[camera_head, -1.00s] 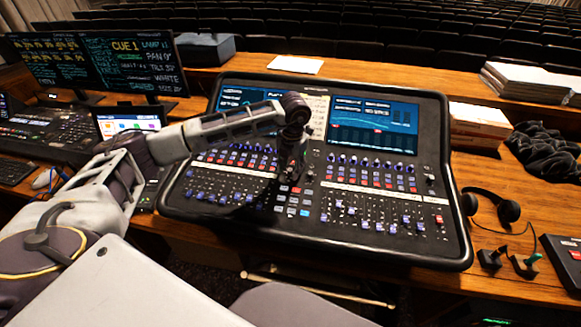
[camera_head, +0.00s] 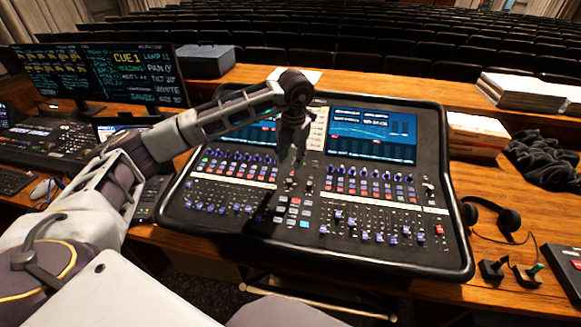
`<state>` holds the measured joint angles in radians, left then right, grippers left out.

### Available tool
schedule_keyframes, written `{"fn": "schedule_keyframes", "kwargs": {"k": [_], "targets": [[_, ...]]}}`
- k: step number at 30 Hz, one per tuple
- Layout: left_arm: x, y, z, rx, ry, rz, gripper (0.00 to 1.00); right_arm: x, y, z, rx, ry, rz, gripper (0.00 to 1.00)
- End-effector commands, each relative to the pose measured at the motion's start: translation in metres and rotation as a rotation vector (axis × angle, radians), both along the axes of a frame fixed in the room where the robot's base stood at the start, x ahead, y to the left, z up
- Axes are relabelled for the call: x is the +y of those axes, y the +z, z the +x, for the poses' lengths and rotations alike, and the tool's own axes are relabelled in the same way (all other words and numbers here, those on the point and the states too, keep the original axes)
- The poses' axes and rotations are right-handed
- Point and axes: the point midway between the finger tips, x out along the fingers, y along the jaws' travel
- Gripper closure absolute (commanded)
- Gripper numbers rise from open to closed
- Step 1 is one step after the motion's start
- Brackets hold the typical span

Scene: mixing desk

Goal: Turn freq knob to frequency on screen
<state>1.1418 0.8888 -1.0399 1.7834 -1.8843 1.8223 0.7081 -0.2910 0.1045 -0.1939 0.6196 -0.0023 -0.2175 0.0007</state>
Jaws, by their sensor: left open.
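The black mixing desk (camera_head: 330,262) lies on the wooden table, with rows of blue knobs, buttons and faders. Its right screen (camera_head: 372,136) is lit with a blue graph; text on it is too small to read. My arm partly covers the left screen (camera_head: 255,134). My left gripper (camera_head: 291,160) points down over the middle of the desk, between the two screens' lower edges, and is open. I see nothing held in it. Small knobs (camera_head: 308,184) stand just below it; which one is the freq knob I cannot tell. My right gripper is not in view.
Two monitors (camera_head: 135,74) and a lighting console (camera_head: 55,138) stand at left. Headphones (camera_head: 491,215), a stack of paper (camera_head: 535,90), a box (camera_head: 476,132) and dark cloth (camera_head: 545,155) lie at right. Seat rows fill the background.

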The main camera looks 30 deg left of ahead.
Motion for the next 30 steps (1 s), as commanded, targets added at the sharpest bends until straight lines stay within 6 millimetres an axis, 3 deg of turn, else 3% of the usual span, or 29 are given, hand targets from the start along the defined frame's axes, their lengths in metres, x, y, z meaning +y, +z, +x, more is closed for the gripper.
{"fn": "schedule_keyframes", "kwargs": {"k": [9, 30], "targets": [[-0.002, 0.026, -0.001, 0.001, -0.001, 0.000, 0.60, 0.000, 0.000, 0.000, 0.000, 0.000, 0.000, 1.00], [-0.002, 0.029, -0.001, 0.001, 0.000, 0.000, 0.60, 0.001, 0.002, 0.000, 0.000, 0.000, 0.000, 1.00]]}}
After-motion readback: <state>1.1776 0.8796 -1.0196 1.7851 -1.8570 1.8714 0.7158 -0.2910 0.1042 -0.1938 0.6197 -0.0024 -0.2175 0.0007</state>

▸ What is asked: Determine how many lines of the listing above hold the word "tool". Report that number without anything else.

▸ Final answer: 2